Two other Arizona state representatives actually travelled to Washington to deliver their message to Congress that their own state’s electors should be thrown out, nullifying the democratic decision of their own constituents. The two claim they did not participate in the insurrection riot that stormed the Capitol but refused to turn over their phone messages as requested under Arizona’s public records laws. The two not only claim that they were acting as private citizens and therefore their messages are not subject to public records laws but also rather incriminatingly add, “the threat of criminal prosecution gives rise to certain Constitutional rights that may overcome the duty to disclose otherwise public documents under Arizona’s public records law”.
One Arizonan who clearly did participate in the assault on the Capitol and admits it is the notorious “QAnon Shaman”, Jacob Chansley. Chansley, shirtless with his horned fur hat and his spear used as a flagpole for an American flag, was one of those who broke into the Senate chamber and then left a note for Vice President Pence on the dais saying, “It’s only a matter of time, justice is coming”. When finally arrested, Chansley was clear that “he came [to DC] as a part of a group effort, with other ‘patriots’ from Arizona, at the request of the President that all ‘patriots’ come to D.C. on January 6, 2021”. The judge denied Chansley bail because he had no confidence that he would appear for trial and indirect evidence that he intended to capture and kill members of Congress. Now in jail, Chansley apparently feels betrayed by Trump because he did not receive a pardon and is willing to testify against the former President in the upcoming impeachment trial.
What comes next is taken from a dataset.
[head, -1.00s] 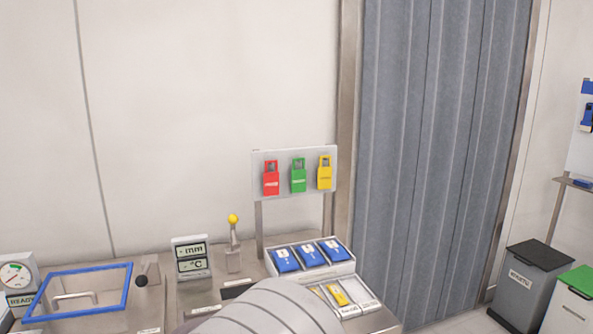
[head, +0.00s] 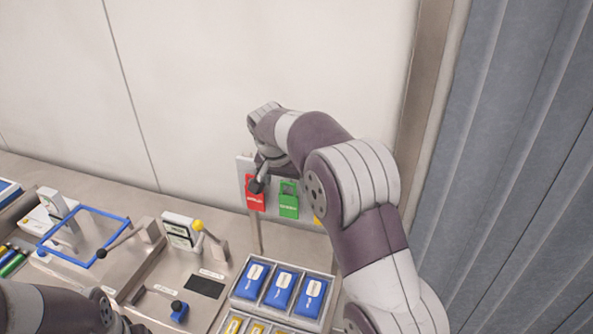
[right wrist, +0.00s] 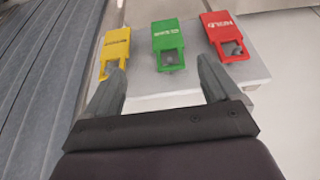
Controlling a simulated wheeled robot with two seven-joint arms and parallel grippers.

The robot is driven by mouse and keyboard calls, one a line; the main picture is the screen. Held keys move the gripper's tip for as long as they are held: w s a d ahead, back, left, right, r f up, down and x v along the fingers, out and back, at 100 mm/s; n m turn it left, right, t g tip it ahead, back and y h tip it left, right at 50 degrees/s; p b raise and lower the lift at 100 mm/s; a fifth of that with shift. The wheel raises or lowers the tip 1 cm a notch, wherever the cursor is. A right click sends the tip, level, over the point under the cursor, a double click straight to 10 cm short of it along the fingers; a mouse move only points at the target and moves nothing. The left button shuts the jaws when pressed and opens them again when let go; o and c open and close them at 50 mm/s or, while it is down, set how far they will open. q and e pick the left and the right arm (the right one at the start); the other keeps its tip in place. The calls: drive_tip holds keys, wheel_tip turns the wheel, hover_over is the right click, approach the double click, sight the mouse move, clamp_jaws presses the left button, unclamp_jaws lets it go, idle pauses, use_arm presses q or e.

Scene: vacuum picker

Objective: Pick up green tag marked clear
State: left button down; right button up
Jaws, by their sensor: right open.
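The green tag (head: 288,201) hangs on a pale board (head: 242,172) between the red tag (head: 255,193) and the yellow tag (head: 317,221), which my right arm mostly hides in the head view. My right gripper (head: 258,184) is in front of the board, by the red tag in the head view. In the right wrist view my right gripper (right wrist: 158,82) is open and empty, and the green tag (right wrist: 170,46) lies beyond and between its fingertips, apart from them. The yellow tag (right wrist: 116,48) and red tag (right wrist: 225,37) flank it. My left gripper is out of view.
Below the board stands a tray of blue packets (head: 281,288), with yellow packets (head: 234,325) in front. A yellow-knobbed lever (head: 197,226) and a blue frame (head: 66,222) stand to the left. A grey curtain (head: 520,170) is at the right.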

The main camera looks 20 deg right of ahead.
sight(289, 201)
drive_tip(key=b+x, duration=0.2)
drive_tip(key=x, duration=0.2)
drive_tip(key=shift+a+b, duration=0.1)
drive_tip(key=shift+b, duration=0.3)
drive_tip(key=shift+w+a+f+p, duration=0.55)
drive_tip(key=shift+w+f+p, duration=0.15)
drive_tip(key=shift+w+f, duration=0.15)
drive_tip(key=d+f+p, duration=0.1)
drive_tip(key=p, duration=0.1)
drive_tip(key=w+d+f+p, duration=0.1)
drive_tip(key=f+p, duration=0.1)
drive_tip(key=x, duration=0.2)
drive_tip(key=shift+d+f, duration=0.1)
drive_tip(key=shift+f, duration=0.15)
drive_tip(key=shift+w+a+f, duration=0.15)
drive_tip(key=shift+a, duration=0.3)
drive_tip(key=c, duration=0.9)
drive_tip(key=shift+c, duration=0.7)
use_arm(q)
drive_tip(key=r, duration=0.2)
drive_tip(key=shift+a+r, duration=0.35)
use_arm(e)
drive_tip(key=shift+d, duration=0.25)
There were two other Arizonans, current Republican House Representatives Paul Gosar and Andy Biggs, who apparently helped organize the January 6th insurrection rally. According to Ali Alexander, he, Gosar, Biggs, and another current GOP Representative, Mo Brooks, all organized the rally with the intention of interfering with the certification vote. Apparently, they all knew the plan was to march on the Capitol from the beginning. Gosar has been described by his own family, who have denounced him, as being “twisted up so tight with the Oath Keepers it’s not even funny”. When the leader of the Oath Keepers militia in Arizona asked Gosar if the country was headed for civil war, Gosar reportedly replied, “We’re in it, we just haven’t started shooting yet”.
The idea that we are already in a civil war is now close to being a mainstream position in the core of the Republican base, backed by the usual GOP propaganda outfits. Tucker Carlson said this only a few days ago, “Democrats then declared war on their rival political party. Not, by the way, a metaphorical war, but an actual one, with soldiers and paramilitary law enforcement, and the world’s most powerful intelligence agencies. They denounced Republicans — even fairly moderate establishment figures who pose really no conceivable threat to anyone. They denounced them as dangerous terrorists. They likened them to ISIS and Al-Qaeda. And anyone who complained about this or fought back in any way was threatened with expulsion from Congress. In other words, it doesn’t matter what voters decided in November. In the name of democracy, you can no longer serve in the Congress, that’s what they said”.
My point here is not that Arizona is a hotbed of extremists, although it has produced its fair share of them. It’s that these examples show just how deeply embedded inside the GOP is the belief that Democratic governance is an existential threat not just to the Republican party but to the republic itself, and that virtually any measure to prevent such a demise, including having to end democracy or resort to violence, is a patriotic act similar to the those of the Founders. Yes, there are plenty of Republican politicians who know better and are using these fears for their own political gain, such as Hawley and Cruz and especially Trump; and there are those who know better but are now intimidated and threatened both politically and physically by the monster they have created. But the vast majority of the GOP base believes that they are fighting for a just cause, a belief that is continually fed by the GOP’s vast propaganda system, as Carlson’s monologue well illustrates. When Biden says that he is engaged in a “battle for the soul of the nation”, the Republican base actually agrees with the sentiment but believes he is the enemy in that fight. As Luke Mogelson points out in describing those protesting the lockdown measures in Michigan, “the mostly white participants saw themselves as upholding the tradition of the civil-rights movement. Whitmer’s public-health measures were condemned as oppressive infringements on sacrosanct liberties, and those who defied them compared themselves to Rosa Parks. The equivalency became even more bizarre after George Floyd was killed and anti-lockdown activists in Michigan adopted Trump’s law-and-order rhetoric. Yet I never had the impression that those Republican activists were disingenuous”.
It’s hard to see how even a successful Biden presidency can mitigate this situation to any degree, especially now that the GOP is doubling down suppressing democracy and members of Congress feel physically threatened by other members. As in the 1850s, there are two irreconcilable views of the nation. Each side believes that they are in the right and true to the often mythical ideals of the Founders and the country. Each side, to one degree or another, believes the other poses an existential threat to their way of life. And one side has shown itself entirely willing to engage in violence to achieve its political ends. As in the 1860s, the end result is likely to be catastrophic. The Georgia Voting Systems Implementation Manager, Gabriel Sterling, warned of back in early December, “Someone’s gonna get shot. Someone’s gonna get killed”. He has already been proven right and I fear his words will sound prophetic for many years to come.